Avec une future cadence d’un véhicule à toutes les 5 secondes qui sort de l’usine, c’est trop vite pour des travailleurs humains. Par soucis de sécurité, personne ne pourra s’approcher d’une telle chaine d’assemblage en opération, selon Elon Musk. Cela signifie que l’assemblage va être entièrement automatisé et probablement inclure des robots humanoïdes Optimus. Même l’inspection des véhicules va être automatisée. De plus, les véhicules vont aller se stationner eux-mêmes au bon endroit dans l’aire d’expédition, à l’extérieur de l’usine, sans intervention humaine, comme ils le font présentement.
Cette chaine d’assemblage révolutionnaire va entrer en opération en 2026 et changer la donne complètement en fabrication automobile! Le 5 secondes est l’objectif à terme. Il est fort probable qu’au début la cadence sera de 1 véhicule à toutes les 10 à 15 secondes.
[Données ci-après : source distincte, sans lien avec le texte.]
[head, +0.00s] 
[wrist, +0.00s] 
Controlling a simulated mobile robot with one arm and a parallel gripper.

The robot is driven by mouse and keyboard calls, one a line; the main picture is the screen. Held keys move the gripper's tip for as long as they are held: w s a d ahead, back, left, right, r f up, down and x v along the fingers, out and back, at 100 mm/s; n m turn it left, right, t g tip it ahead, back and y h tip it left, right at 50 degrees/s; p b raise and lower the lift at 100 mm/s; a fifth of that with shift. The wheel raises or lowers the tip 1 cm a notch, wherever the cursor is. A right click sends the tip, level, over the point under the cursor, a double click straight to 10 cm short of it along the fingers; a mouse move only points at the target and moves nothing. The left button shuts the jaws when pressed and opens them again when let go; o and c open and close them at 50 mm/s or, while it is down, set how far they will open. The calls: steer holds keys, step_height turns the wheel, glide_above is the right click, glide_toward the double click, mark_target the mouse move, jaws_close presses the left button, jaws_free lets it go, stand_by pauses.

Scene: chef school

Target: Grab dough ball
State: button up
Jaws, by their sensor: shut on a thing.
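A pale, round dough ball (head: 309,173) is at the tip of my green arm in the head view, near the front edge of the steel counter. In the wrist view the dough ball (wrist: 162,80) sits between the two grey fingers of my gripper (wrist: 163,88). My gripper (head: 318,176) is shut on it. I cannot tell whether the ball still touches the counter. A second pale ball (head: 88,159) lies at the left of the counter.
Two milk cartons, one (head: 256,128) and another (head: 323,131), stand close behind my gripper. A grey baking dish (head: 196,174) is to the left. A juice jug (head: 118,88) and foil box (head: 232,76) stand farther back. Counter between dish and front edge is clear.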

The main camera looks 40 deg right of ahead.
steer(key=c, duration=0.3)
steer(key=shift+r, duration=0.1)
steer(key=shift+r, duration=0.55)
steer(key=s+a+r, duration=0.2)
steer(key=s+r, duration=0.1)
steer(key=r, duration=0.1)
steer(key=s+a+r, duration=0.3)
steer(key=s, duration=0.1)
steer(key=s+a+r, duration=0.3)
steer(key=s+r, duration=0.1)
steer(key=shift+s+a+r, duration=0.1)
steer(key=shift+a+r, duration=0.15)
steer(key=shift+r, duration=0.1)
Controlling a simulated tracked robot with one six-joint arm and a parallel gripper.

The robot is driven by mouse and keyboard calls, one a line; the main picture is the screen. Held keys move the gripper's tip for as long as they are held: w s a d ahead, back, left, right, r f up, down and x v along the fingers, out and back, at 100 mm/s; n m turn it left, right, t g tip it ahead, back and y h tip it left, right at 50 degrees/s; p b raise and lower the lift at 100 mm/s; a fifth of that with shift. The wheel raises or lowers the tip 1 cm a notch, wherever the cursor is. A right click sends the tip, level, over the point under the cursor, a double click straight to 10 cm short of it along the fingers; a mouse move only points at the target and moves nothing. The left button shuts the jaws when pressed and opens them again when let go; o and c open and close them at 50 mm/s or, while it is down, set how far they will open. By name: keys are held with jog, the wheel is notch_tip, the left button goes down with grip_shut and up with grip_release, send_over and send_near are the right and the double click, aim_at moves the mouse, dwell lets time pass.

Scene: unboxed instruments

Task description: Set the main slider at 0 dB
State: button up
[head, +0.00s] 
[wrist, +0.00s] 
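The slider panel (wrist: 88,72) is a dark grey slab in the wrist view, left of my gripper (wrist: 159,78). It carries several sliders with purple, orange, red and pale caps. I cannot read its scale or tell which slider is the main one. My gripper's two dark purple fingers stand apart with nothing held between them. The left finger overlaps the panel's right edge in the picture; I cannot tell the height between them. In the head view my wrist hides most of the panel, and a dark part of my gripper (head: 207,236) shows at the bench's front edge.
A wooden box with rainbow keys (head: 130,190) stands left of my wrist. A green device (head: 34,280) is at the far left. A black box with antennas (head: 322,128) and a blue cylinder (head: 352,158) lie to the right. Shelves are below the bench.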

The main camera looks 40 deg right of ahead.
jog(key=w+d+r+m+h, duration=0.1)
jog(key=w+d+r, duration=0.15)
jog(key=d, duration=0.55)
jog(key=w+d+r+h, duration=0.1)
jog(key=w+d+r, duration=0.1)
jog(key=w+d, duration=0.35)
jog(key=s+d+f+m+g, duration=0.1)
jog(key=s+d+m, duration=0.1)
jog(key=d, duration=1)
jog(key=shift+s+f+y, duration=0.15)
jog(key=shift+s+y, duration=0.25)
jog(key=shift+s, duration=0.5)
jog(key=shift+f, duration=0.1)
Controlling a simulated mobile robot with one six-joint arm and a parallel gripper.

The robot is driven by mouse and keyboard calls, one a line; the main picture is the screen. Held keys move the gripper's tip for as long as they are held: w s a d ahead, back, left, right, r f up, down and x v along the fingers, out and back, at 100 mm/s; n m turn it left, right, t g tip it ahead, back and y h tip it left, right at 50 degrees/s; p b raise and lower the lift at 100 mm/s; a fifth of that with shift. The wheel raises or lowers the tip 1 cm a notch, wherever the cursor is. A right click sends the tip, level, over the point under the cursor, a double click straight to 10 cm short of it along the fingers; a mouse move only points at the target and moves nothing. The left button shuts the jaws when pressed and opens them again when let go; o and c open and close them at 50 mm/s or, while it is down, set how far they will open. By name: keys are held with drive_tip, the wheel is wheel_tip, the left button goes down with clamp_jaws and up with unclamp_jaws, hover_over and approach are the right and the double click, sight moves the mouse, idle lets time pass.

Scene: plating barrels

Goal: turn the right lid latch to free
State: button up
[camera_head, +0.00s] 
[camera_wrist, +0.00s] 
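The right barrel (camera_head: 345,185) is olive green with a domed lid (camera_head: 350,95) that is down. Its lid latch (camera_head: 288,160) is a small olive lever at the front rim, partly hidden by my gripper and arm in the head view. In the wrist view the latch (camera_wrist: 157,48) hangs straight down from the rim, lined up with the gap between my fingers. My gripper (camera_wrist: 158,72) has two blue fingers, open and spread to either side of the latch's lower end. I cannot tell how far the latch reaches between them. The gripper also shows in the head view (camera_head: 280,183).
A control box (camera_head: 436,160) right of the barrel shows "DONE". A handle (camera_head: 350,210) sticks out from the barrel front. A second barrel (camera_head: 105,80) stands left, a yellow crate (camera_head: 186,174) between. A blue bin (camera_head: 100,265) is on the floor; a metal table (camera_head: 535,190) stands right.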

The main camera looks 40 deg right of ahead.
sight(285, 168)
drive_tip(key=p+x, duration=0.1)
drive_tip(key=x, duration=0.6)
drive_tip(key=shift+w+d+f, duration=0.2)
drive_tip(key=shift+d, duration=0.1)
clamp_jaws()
Si Tesla réussit en 5 secondes, ils vont pouvoir produire 10 fois plus de véhicules que les fabricants traditionnels sur une chaine d’assemblage, ou, si l’on veut, produire 10 fois plus de véhicules dans une même usine! Inutile de dire que leurs coûts de production vont être réduits de plus de 50%! Vous comprenez le pourquoi du mot révolution dans le titre de cet article.
Mais, à part l’automation intégrale, comment Tesla va s’y prendre pour augmenter à tel point la cadence de production? C’est le propos du reste de l’article, et, comme vous le verrez, cela implique plusieurs innovations majeures pour y arriver, dont certaines vont être introduites pour la première fois dans la future chaine d’assemblage du Cybercab et d’autres vont être grandement améliorées.
Le giga-moulage poussé plus loin
Récemment (11 mars 2025), dans une entrevue de Sandy Munro avec Lars Moravy, le VP de l’ingénierie des véhicules chez Tesla, on apprenait que la cadence de production d’un giga-moulage était d’une unité à toutes les 2 minutes 50 secondes (170 secondes) au début, en 2021, et que, grâce à de multiples améliorations sur la fabrication des moules et leur refroidissement, ce temps pour un cycle est descendu à 1 minute 15 secondes (75 secondes), en mars 2025. Inutile de dire que pour arriver à l’assemblage d’un Cybercab à toutes les 5 secondes, un des plus gros défis va être de réduire la cadence de moulage à 5 secondes également à terme, et possiblement 12 secondes pour 2027, ce qui serait déjà 3 fois mieux que le 35 secondes pour le Model Y produit à la giga-usine de Shenghai, avec deux giga-presses.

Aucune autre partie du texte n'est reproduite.